- _Task directions_:
Print nothing but the lines from the start of the listing below through the line that contains "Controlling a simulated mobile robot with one". Do not include the pictures.

- _The input_:

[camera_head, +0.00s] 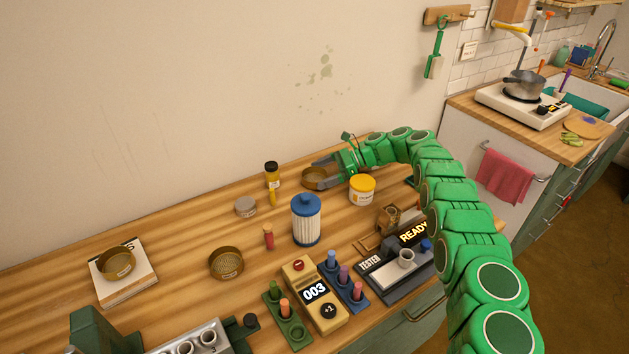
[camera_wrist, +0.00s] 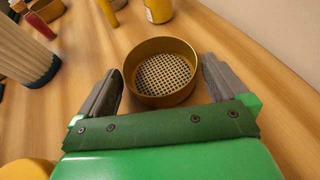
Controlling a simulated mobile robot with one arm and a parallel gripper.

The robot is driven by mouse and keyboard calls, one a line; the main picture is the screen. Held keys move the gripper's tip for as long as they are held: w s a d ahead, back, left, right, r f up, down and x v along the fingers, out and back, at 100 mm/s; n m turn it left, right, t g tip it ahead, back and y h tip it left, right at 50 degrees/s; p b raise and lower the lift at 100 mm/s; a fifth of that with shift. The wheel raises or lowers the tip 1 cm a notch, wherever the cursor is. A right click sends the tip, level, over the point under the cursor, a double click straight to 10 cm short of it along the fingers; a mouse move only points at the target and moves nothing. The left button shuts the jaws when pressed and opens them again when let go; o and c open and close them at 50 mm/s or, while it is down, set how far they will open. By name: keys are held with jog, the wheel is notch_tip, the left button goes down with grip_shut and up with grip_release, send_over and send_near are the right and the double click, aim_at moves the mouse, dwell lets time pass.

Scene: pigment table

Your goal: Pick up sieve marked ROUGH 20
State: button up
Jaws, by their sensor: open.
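A round brass sieve (camera_head: 313,179) stands on the wooden table near the wall. In the wrist view this sieve (camera_wrist: 160,92) shows a coarse open mesh; no marking on it is readable. My gripper (camera_head: 324,172) is open at this sieve, with one finger on each side of it in the wrist view (camera_wrist: 161,66). A second brass sieve (camera_head: 226,265) stands at the table's middle front. A third sieve (camera_head: 116,263) lies on a book at the left. Their labels are too small to read.
A yellow jar (camera_head: 362,191) stands close to my gripper. A tester (camera_head: 395,268) and a counter box (camera_head: 315,293) fill the front. The table's left back is clear.

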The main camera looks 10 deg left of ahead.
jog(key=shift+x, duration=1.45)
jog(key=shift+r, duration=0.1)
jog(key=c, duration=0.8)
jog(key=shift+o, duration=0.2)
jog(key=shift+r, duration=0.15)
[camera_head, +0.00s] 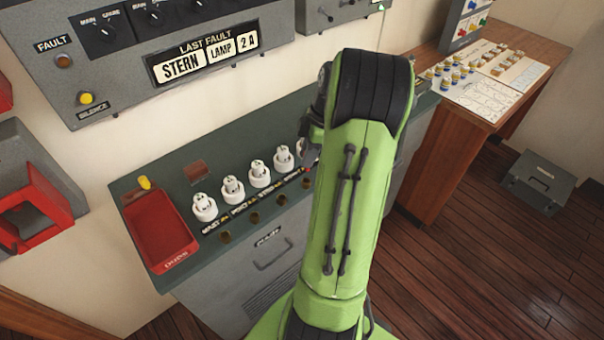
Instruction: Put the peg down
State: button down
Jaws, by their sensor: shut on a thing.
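My gripper (309,150) shows only in part, as dark pieces at the left edge of my green arm, above the right end of the row of white lamp sockets. It is shut on the peg, which is hidden or too small to make out. A tiny red spot shows just below the gripper; I cannot tell what it belongs to. The console top (165,165) lies under the gripper. The sockets (233,188) stand in a row on it, with several round holes (253,218) along their front. My arm hides the console's right part.
A red tray (150,225) marked DUDS sits at the console's left end, with a small yellow knob-like thing (144,183) behind it. The fault panel (130,60) is on the wall above. A wooden desk (540,50) with small parts and a grey case (540,183) are at right.

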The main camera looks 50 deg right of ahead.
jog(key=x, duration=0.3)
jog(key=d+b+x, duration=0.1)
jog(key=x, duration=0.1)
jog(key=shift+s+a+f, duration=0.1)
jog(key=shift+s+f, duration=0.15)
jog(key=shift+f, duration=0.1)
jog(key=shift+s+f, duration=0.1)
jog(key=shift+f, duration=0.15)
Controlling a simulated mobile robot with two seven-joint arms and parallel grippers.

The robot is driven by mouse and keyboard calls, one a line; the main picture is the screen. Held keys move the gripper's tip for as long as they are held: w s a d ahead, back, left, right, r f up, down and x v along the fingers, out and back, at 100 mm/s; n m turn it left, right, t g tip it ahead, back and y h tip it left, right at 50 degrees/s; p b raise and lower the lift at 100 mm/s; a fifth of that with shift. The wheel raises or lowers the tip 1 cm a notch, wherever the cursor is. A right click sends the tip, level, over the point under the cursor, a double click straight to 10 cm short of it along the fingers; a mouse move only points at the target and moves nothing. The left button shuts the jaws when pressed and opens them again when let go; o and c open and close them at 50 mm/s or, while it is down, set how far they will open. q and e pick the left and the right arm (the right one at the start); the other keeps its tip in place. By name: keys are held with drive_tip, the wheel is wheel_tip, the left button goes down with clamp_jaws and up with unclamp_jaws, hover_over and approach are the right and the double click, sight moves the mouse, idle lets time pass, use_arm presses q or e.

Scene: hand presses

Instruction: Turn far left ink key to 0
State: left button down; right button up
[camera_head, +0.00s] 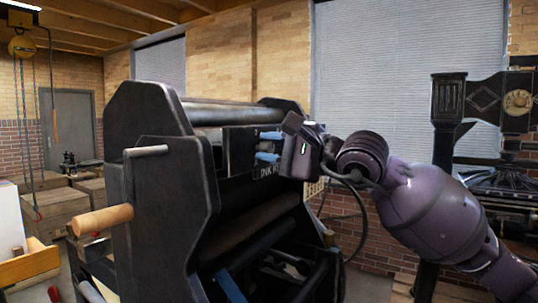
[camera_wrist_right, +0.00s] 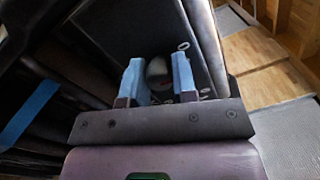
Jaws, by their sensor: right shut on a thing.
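The ink keys belong to the black hand press (camera_head: 155,190), on a panel marked with a partly hidden "INK K…" label (camera_head: 268,171). My right gripper (camera_head: 265,146) reaches this panel from the right, its two blue fingers one above the other in the head view. In the right wrist view the gripper (camera_wrist_right: 158,78) is shut on a small grey rounded ink key (camera_wrist_right: 157,70). I cannot tell which key in the row it is, nor its setting. The gripper hides most of the panel in the head view. My left gripper is not in view.
A wooden handle (camera_head: 102,219) sticks out from the press's left side. A cable hangs below my right wrist. Another dark press (camera_head: 480,160) stands at the right. Wooden crates (camera_head: 50,213) and a chain hoist (camera_head: 22,46) are at the left.

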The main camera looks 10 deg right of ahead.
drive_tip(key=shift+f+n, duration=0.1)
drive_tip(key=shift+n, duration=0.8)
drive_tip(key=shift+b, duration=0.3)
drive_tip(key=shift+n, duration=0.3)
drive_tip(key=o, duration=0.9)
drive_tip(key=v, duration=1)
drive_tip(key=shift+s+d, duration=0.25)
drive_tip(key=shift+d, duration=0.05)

- _Task output_:
[camera_head, +0.00s] 
[camera_wrist, +0.00s] 
Controlling a simulated mobile robot with one arm and a parallel gripper.

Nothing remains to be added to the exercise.